> Recorded information:
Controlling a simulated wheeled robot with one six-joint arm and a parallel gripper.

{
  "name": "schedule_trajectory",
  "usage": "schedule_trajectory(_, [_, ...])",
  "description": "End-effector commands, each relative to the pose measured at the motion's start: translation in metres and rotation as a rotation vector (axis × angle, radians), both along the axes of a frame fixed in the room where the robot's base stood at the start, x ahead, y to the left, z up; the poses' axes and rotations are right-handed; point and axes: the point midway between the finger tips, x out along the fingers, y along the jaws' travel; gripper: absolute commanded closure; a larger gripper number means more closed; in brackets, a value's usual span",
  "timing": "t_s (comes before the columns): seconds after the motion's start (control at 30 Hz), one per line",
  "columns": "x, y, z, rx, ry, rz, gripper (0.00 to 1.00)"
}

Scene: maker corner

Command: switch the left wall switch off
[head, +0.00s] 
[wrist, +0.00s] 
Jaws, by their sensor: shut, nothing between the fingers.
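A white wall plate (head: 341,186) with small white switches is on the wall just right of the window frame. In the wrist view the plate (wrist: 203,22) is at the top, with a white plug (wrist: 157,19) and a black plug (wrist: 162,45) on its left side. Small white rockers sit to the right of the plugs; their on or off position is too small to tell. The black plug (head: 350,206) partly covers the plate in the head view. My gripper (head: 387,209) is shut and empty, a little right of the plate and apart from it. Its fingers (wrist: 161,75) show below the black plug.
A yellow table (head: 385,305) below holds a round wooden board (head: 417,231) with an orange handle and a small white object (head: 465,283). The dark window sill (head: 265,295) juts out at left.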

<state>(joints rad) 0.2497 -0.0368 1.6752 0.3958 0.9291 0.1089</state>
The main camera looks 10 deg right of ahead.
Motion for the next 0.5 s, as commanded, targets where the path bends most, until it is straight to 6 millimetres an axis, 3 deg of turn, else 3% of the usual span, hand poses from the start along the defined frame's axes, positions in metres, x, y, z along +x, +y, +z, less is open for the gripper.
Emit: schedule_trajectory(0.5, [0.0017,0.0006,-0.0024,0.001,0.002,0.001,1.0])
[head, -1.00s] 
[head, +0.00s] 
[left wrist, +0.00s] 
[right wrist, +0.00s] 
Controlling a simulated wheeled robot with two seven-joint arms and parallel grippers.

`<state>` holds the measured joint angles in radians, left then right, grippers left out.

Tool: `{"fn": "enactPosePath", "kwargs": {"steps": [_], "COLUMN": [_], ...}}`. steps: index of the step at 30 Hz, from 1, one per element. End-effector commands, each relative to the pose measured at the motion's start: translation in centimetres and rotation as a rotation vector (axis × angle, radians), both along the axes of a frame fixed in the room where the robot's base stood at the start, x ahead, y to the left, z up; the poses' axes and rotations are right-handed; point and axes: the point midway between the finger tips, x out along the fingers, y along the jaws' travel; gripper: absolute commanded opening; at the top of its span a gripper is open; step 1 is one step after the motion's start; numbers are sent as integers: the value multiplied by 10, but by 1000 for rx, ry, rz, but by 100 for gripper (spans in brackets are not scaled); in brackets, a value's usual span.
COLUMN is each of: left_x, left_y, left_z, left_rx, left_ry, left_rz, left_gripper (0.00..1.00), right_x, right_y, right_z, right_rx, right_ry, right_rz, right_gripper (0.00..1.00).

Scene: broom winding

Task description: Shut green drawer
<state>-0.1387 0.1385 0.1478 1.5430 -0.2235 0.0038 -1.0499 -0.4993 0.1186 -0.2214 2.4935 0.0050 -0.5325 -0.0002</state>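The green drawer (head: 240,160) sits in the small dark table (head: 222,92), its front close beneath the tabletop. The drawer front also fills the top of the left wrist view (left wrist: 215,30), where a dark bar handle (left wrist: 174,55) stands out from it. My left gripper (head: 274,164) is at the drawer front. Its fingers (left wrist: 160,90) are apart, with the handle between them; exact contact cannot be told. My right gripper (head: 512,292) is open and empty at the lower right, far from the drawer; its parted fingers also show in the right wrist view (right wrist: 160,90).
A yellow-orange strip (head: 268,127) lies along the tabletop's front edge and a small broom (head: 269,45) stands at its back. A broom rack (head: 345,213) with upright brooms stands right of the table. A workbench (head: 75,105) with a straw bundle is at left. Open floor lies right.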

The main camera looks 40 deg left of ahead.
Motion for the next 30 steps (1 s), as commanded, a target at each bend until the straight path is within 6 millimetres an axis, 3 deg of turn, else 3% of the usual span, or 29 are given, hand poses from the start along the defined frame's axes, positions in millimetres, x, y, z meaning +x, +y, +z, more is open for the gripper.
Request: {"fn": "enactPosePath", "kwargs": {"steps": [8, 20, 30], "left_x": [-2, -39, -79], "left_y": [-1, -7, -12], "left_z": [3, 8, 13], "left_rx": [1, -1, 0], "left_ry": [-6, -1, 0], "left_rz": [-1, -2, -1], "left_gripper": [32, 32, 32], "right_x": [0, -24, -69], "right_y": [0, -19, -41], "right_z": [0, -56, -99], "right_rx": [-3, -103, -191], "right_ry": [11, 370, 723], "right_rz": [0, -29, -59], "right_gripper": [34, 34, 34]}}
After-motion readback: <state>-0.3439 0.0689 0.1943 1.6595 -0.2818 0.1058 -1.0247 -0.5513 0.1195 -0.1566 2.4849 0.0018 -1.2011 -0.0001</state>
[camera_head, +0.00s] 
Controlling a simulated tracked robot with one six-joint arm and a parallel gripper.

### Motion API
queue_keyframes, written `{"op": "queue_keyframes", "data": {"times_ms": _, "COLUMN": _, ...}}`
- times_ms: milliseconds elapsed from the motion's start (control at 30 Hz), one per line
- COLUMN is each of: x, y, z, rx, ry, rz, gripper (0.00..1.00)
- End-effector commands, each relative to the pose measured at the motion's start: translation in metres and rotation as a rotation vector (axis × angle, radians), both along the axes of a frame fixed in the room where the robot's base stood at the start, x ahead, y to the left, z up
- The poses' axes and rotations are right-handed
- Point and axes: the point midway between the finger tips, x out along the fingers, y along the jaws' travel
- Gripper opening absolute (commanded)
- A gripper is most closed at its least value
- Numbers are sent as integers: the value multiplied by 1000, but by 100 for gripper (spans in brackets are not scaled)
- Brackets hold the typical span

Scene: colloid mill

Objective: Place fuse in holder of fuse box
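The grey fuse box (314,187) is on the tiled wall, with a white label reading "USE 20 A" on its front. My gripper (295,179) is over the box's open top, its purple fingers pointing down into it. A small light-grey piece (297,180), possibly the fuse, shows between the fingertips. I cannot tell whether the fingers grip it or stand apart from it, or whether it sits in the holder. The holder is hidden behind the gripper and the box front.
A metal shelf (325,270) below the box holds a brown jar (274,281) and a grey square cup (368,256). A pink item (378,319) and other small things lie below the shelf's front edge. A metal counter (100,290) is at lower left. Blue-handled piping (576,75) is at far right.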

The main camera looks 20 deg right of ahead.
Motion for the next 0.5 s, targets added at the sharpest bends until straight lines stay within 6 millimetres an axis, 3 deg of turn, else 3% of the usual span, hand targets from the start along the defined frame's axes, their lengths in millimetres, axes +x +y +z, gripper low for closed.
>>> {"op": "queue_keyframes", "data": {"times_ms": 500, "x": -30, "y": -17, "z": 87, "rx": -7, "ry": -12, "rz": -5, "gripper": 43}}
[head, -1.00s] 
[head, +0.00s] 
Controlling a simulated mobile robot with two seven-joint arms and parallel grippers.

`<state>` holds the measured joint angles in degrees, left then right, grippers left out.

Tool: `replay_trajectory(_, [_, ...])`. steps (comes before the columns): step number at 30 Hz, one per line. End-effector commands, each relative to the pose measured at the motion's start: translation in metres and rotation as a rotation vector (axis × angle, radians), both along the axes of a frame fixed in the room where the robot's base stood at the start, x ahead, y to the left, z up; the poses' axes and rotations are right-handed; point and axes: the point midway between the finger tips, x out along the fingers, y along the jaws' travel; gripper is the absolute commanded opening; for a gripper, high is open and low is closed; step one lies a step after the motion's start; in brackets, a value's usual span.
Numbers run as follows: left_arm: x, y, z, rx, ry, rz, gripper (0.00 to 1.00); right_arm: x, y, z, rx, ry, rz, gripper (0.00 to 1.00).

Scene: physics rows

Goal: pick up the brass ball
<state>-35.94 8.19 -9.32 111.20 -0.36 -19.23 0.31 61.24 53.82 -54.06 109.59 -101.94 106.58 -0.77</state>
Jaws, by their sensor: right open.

> Exercise brief: Your answer should be one number: the count of lines in the data above that include the word "then".

> Completed exercise: 2